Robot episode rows

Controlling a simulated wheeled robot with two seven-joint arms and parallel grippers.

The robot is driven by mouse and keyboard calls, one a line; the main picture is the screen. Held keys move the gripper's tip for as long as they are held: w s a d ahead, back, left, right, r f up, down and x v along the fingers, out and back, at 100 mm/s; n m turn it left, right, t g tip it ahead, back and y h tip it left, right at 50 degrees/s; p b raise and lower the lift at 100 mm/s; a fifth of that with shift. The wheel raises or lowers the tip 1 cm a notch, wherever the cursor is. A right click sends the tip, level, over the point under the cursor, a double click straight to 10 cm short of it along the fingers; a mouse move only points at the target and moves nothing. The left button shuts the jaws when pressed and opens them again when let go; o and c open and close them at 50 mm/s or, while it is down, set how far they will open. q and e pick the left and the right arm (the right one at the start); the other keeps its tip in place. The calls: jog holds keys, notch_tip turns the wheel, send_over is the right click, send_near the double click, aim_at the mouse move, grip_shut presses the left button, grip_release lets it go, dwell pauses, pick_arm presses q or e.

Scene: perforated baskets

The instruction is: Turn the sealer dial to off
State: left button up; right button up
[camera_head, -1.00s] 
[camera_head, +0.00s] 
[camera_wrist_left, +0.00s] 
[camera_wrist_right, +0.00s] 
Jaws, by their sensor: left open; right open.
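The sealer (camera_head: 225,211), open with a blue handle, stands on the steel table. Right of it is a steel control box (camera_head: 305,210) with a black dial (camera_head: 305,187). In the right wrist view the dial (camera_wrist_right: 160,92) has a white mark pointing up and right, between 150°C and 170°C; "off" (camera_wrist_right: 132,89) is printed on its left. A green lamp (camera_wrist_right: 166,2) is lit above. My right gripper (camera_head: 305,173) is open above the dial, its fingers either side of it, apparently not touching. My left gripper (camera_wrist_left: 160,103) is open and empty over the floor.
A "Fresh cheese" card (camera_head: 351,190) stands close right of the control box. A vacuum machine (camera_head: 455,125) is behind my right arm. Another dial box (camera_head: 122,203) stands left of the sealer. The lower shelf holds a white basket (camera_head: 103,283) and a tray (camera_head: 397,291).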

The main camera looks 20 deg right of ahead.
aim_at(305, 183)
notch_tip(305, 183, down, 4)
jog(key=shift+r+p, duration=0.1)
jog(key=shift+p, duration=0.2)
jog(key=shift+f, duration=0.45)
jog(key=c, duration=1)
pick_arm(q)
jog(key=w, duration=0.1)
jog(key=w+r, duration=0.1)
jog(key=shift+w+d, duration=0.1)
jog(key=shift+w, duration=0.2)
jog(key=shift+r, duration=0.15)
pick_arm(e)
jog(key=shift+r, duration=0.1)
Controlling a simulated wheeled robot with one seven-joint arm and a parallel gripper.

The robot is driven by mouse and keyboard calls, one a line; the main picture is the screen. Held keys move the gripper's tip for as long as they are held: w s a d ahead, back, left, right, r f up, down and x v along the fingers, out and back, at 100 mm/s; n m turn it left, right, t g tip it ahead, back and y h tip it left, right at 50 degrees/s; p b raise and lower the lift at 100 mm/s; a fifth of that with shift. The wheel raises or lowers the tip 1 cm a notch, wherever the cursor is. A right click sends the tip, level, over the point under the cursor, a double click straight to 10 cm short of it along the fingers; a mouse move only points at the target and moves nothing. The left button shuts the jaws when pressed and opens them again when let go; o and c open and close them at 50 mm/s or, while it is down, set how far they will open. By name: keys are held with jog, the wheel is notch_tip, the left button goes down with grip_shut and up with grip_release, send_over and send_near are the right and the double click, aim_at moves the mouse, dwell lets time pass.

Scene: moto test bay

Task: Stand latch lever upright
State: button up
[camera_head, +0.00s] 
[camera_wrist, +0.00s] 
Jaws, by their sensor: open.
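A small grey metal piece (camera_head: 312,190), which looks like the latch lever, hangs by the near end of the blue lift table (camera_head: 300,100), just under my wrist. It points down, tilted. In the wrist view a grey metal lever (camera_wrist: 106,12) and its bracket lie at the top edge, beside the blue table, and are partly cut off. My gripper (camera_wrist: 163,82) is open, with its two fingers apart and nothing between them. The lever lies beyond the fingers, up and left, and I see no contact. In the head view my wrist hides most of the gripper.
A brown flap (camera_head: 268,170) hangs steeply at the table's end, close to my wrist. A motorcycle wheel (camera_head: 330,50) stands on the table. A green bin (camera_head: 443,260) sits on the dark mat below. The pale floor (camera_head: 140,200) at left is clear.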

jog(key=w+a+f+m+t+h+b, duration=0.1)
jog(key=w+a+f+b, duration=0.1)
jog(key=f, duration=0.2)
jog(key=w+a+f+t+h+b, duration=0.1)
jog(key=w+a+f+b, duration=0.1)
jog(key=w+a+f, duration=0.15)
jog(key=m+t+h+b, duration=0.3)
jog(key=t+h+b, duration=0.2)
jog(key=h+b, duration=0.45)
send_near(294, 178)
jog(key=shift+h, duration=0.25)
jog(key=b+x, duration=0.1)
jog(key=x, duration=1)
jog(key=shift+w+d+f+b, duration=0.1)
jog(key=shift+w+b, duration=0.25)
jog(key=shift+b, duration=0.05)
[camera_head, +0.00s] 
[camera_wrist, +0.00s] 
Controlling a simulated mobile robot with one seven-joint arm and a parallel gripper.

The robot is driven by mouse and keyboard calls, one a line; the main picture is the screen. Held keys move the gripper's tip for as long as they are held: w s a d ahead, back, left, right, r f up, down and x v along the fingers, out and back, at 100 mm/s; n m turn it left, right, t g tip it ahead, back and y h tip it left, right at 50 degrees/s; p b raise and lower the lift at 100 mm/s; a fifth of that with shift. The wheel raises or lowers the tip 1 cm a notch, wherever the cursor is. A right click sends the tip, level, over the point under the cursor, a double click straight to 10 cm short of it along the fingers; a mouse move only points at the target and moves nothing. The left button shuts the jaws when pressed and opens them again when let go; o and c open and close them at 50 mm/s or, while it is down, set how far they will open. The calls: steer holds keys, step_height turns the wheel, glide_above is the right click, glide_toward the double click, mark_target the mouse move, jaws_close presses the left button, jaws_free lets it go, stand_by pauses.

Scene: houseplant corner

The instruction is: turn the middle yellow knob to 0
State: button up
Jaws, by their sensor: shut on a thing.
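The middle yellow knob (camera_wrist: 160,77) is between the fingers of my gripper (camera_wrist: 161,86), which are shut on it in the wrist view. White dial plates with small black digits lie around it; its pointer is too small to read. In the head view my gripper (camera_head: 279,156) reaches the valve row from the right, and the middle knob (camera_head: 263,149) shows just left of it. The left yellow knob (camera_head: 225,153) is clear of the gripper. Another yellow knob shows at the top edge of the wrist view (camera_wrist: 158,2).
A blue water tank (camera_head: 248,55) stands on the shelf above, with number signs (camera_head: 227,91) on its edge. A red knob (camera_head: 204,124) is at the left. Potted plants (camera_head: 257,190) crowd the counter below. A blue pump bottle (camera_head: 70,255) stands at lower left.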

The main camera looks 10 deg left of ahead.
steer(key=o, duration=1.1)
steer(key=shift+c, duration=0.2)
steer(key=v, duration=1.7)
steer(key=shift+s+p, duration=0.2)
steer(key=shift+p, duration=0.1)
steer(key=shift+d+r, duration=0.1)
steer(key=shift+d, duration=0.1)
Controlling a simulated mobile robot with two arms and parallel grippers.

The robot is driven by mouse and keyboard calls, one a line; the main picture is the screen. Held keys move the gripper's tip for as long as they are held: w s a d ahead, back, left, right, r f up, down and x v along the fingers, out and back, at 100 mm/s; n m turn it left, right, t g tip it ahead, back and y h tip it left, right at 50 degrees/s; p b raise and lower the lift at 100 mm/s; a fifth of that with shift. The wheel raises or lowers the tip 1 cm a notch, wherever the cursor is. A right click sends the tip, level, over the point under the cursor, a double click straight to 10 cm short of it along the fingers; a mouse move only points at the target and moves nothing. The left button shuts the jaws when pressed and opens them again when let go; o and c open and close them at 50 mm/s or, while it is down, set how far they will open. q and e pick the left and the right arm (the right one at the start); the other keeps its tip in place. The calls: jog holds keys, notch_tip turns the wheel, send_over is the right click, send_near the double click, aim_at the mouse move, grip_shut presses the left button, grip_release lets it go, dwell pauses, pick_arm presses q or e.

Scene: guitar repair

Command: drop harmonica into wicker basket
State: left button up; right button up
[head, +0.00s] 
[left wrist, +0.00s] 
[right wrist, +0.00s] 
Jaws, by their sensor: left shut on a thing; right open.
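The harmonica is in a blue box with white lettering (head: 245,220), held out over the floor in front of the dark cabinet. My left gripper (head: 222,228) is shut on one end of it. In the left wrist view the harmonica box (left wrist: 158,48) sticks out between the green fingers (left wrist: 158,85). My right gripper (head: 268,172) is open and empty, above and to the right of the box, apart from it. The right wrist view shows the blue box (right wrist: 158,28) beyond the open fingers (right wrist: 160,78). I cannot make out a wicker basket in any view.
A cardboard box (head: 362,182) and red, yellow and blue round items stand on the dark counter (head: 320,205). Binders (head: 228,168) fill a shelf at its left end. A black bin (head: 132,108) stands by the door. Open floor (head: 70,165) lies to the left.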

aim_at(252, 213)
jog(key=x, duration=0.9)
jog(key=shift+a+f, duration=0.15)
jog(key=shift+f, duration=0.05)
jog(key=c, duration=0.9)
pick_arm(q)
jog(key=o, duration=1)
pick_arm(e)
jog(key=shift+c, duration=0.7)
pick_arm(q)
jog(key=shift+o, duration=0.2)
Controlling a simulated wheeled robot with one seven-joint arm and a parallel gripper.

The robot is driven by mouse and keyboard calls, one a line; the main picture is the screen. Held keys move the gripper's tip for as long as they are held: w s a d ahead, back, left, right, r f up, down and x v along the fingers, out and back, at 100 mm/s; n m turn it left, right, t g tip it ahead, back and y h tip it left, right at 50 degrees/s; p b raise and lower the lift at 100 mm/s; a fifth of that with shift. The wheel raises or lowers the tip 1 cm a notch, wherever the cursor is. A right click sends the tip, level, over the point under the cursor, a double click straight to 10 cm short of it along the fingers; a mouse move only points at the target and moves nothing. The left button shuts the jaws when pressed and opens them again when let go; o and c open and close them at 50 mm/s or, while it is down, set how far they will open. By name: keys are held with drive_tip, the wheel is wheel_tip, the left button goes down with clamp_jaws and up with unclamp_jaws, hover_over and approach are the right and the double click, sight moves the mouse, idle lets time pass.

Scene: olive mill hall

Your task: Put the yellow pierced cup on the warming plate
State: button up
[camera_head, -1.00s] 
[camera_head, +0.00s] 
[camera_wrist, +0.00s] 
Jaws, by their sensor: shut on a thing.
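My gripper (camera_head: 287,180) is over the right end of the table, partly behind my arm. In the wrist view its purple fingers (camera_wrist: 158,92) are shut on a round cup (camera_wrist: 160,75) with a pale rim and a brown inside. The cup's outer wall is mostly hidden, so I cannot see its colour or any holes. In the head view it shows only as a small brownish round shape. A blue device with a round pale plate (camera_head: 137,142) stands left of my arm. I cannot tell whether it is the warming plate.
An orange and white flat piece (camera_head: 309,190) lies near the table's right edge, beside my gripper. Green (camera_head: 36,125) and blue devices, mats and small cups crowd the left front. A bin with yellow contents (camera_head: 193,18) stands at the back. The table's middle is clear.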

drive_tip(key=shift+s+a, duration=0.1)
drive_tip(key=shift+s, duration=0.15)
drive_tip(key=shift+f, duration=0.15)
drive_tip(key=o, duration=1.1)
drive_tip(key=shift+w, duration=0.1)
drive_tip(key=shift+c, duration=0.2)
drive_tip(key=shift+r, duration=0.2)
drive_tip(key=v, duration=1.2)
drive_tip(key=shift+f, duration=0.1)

• [DIRECTION]:
Make a list of all lines in the data that contain "joint".

• [WORKED ANSWER]:
Controlling a simulated wheeled robot with two seven-joint arms and parallel grippers.
Controlling a simulated wheeled robot with one seven-joint arm and a parallel gripper.
Controlling a simulated mobile robot with one seven-joint arm and a parallel gripper.
Controlling a simulated wheeled robot with one seven-joint arm and a parallel gripper.

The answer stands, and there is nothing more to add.